City ArtsRachel Gallaher noted: “This piece mixes slow elongated movements of extension with small, quick footwork and transitions. With a rose in each hand (and one in the mouth), Bartee is mesmerizing—the continual return to a deep grand plie centers the piece, bringing it back to a place he can once again expand from, renewed with a new energy.”

Meanwhile, Michael van Baker had this to say:
The light seems to drip down planes that are the front and back of Andrew Bartee, at the outset of L’Effleuré. Lighting designer Michael Mazzola catches Bartee from all angles throughout the course of Annabelle Lopez Ochoa’s dance piece, whether ‘elastic technician’ Bartee is soaring in a leap or sinking to his haunches in a grand plié, pulsing slightly to a rhythm like breathing or heartbeat. A sinuous movement travels slowly through his core, a leg extends skyward, he pirouettes — all with the gravitas of someone not simply at home in his skin, but almost too-exquisitely aware of it (with his back to the audience, Bartee manipulates his shoulder blades, and skin transmits the subcutaneous movement).

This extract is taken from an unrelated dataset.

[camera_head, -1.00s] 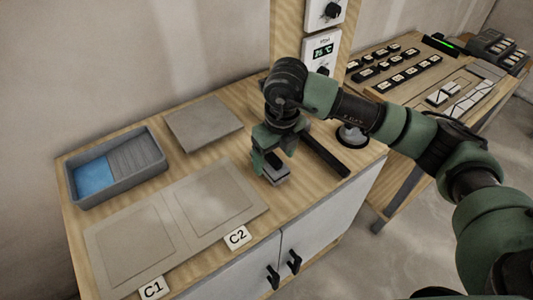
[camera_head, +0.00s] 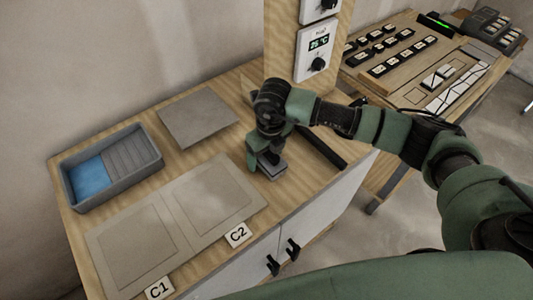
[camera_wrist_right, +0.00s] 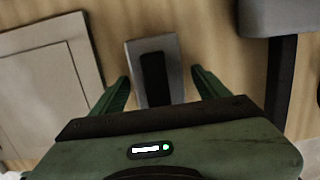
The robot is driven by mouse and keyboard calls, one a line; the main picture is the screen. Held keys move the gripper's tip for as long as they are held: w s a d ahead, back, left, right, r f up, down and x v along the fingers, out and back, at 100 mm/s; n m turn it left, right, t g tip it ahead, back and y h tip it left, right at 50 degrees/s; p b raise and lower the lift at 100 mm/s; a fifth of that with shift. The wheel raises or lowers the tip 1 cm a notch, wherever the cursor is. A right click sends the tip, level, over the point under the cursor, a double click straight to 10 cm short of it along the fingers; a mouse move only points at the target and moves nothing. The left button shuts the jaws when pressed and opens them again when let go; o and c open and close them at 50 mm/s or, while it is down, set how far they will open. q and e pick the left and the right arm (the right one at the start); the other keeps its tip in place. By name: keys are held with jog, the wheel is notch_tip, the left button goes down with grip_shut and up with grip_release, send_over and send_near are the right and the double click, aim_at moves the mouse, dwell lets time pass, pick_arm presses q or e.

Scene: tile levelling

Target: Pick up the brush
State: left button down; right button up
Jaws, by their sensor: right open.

“L’Effleuré is a mash-up of referents,” van Baker continues, “it’s French for lightly touched, or caressed, but the program notes mention Louis XIV, the Sun King, too. The strutted torsions are about a muscular elegance, the rose-petal palms and rose-mouth advertising an easily-bruised sensitivity. (It looks great, but Bartee confesses afterward he’s mainly trying not to drool as he bites down on the stem.) At one point, Bartee sinks forward on his knees, his palms up as if in supplicating prayer, and then they look like rose stigmata. The music is Vivaldi’s ‘Stabat mater dolorosa,’ so the stigmata may not be unintended, though here they are transformed.

I’m very curious what Alastair Macauley would make of Andrew Bartee in L’Effleuré.